• _Required work_
In the listing below, locate the line containing "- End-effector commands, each" and the line containing "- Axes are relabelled". Output both of them and every line between, exactly as written, and nothing more.

[Robot episode data]
-- -- --
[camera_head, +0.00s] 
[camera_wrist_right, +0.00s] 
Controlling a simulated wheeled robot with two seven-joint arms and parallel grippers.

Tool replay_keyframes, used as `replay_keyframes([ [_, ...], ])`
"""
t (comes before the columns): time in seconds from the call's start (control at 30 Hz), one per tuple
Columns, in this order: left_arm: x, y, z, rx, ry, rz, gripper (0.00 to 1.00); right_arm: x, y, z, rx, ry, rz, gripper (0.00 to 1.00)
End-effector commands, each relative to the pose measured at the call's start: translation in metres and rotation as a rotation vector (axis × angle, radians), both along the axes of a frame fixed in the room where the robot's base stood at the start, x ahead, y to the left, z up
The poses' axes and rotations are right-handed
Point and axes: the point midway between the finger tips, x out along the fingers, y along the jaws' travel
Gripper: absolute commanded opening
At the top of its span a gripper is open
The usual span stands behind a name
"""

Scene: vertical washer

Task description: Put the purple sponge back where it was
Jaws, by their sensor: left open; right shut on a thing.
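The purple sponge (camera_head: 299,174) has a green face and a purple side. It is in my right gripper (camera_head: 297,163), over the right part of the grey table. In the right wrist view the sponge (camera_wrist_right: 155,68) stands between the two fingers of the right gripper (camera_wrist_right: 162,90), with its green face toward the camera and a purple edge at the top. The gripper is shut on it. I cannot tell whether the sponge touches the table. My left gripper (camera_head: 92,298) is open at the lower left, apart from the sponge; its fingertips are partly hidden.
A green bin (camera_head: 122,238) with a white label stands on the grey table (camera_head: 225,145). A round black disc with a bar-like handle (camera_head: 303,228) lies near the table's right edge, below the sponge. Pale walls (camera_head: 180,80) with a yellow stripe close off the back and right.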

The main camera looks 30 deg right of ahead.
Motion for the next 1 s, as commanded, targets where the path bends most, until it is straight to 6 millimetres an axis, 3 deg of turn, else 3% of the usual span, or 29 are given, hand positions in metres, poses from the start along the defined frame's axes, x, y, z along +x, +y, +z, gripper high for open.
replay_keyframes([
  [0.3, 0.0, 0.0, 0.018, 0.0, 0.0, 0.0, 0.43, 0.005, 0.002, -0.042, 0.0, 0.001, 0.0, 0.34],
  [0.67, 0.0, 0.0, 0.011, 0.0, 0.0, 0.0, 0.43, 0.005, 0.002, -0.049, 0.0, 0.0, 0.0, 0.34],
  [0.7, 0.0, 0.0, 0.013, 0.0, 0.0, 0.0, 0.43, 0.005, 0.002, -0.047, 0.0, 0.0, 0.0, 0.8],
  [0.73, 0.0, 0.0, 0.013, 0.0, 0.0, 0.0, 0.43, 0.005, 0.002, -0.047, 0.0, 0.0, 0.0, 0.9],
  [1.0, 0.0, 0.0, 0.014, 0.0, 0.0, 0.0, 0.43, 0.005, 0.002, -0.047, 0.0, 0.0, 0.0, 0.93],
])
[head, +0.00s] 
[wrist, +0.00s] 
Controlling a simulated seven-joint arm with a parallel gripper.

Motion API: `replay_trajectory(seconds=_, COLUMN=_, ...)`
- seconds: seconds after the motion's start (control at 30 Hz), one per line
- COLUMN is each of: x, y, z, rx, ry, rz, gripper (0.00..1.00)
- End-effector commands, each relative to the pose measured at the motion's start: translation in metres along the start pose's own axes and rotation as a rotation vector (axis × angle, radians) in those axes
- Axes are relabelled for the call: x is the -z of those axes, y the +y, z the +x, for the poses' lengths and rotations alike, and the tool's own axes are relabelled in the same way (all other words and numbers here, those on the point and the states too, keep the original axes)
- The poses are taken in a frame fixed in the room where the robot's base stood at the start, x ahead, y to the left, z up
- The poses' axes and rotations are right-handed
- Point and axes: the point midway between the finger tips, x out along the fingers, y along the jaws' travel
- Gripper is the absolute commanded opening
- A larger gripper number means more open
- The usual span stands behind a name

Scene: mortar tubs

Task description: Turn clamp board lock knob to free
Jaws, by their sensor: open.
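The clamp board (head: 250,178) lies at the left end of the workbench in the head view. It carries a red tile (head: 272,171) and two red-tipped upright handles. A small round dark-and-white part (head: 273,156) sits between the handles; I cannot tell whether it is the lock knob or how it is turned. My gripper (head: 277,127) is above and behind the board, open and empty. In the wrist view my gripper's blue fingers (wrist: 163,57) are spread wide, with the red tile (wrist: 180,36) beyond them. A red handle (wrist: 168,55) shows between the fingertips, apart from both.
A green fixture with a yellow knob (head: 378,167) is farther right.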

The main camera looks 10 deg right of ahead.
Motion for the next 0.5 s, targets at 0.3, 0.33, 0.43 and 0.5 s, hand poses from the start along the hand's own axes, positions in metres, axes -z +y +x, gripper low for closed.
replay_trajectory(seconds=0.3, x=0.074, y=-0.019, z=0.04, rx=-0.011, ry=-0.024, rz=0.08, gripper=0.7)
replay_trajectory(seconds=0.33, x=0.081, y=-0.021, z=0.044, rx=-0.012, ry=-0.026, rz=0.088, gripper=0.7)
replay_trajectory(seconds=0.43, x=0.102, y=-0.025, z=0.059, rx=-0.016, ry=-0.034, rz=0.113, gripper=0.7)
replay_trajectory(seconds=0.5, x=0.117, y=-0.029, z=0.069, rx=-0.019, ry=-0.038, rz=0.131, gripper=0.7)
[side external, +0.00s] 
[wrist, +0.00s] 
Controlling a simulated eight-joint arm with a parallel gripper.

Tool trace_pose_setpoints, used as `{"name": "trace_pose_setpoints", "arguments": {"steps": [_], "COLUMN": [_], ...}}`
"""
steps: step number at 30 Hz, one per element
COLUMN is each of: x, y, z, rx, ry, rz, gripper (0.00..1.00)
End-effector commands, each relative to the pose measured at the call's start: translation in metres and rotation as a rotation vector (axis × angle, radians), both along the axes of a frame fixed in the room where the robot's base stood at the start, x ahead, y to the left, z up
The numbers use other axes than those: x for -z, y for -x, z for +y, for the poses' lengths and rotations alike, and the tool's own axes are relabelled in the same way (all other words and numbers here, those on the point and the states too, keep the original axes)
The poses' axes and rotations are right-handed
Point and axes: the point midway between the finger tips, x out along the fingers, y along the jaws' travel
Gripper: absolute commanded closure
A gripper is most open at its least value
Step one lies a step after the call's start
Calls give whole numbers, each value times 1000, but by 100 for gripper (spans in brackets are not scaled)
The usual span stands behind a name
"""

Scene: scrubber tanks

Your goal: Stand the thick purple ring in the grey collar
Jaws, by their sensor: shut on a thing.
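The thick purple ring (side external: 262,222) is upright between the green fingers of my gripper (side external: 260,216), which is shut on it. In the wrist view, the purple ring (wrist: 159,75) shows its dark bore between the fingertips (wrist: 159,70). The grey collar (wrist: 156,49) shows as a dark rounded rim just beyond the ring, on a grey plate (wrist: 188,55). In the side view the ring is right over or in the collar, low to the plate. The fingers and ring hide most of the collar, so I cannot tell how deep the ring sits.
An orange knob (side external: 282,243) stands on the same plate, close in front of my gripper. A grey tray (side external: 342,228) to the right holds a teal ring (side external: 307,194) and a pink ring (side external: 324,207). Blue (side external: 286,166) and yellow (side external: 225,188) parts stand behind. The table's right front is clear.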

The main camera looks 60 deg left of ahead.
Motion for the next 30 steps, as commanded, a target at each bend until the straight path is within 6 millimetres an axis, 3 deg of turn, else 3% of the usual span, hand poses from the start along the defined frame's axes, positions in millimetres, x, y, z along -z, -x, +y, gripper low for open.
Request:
-- -- --
• _Response to the exercise_
- End-effector commands, each relative to the pose measured at the motion's start: translation in metres along the start pose's own axes and rotation as a rotation vector (axis × angle, radians) in those axes
- Axes are relabelled for the call: x is the -z of those axes, y the +y, z the +x, for the poses' lengths and rotations alike, and the tool's own axes are relabelled in the same way (all other words and numbers here, those on the point and the states too, keep the original axes)

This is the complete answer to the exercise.